Ends of Cinema

May 3-5, 2018 | A Center for 21st Century Studies Conference at UW-Milwaukee

“‘I Prayed a Barbarian Mass’: Cinemas and Cathedrals in Bahia”

Most of the lands in the central region of Salvador were (and still are) owned by the Catholic Church, and it is interesting to note that one of the first places to have a regular cinema program in the city was the Recreio São Jerônimo Cinema, founded in 1911 in a room inside the old archdiocese of Salvador (Sé).

The argument I develop in this article seeks to understand the complexities of Salvador’s religious, administrative and commercial center through the rise and fall of film projection activity, which began with public presentations of pioneering inventions such as Fotoveramovel, Catoptricon and Bioscope, among other novelties.

Considering their influence on the traffic around the squares, the rhythm of pedestrian movement and the normalization of daily habits, cinema and cathedral, film and mass, spectator and believer are figures that alternate and complement in the “holy of Cinelandia”, to use the expression by Vilém Flusser.
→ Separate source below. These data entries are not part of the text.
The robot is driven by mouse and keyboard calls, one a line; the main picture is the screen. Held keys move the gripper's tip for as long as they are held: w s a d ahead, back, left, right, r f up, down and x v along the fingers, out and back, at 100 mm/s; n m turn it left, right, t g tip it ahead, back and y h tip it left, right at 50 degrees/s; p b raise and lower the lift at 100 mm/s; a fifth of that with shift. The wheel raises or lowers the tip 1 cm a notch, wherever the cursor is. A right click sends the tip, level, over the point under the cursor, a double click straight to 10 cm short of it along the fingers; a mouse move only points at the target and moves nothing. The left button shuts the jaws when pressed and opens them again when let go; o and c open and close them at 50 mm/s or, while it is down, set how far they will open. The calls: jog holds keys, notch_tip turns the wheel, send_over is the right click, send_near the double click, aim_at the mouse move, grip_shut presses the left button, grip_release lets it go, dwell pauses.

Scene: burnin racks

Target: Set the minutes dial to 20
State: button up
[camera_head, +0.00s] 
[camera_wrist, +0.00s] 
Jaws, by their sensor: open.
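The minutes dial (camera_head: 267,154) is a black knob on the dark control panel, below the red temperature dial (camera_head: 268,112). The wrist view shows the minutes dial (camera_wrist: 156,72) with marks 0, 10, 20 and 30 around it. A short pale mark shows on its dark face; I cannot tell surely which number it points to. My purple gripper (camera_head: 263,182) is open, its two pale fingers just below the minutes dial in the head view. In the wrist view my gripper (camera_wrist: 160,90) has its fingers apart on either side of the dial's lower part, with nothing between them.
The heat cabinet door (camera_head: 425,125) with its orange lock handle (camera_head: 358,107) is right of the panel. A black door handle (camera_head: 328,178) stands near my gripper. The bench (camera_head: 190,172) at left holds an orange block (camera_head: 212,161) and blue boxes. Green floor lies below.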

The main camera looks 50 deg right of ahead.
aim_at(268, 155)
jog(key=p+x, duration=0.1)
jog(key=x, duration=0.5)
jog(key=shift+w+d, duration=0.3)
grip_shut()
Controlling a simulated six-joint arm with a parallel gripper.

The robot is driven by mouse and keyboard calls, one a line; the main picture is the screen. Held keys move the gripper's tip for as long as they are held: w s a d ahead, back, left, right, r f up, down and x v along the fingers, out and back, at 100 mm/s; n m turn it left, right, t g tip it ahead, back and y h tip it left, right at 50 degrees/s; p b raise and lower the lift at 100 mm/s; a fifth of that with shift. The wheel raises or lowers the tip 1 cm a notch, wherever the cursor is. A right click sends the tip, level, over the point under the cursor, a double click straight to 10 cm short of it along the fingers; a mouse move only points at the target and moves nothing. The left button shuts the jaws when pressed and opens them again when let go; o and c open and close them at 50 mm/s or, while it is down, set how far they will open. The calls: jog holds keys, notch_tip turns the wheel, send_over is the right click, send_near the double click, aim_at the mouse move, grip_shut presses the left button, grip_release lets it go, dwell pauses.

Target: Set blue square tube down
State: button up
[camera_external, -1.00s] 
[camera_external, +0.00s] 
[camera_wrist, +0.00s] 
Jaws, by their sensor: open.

Salvador did not even have its “cinelandia”, like Rio or Sao Paulo, however the cinemas that were opened around its central region during the 20th century numbered almost two dozen, and the role of religious orders in their maintenance and management is not small.

In this article I investigate ways in which the relationship between church and cinema has developed in the capital of Bahia, and how the liturgical functions of the two confuse and overlap in a blatant or subliminal way in the region of Sé, with its varied screenings ranging from religious films to pornography.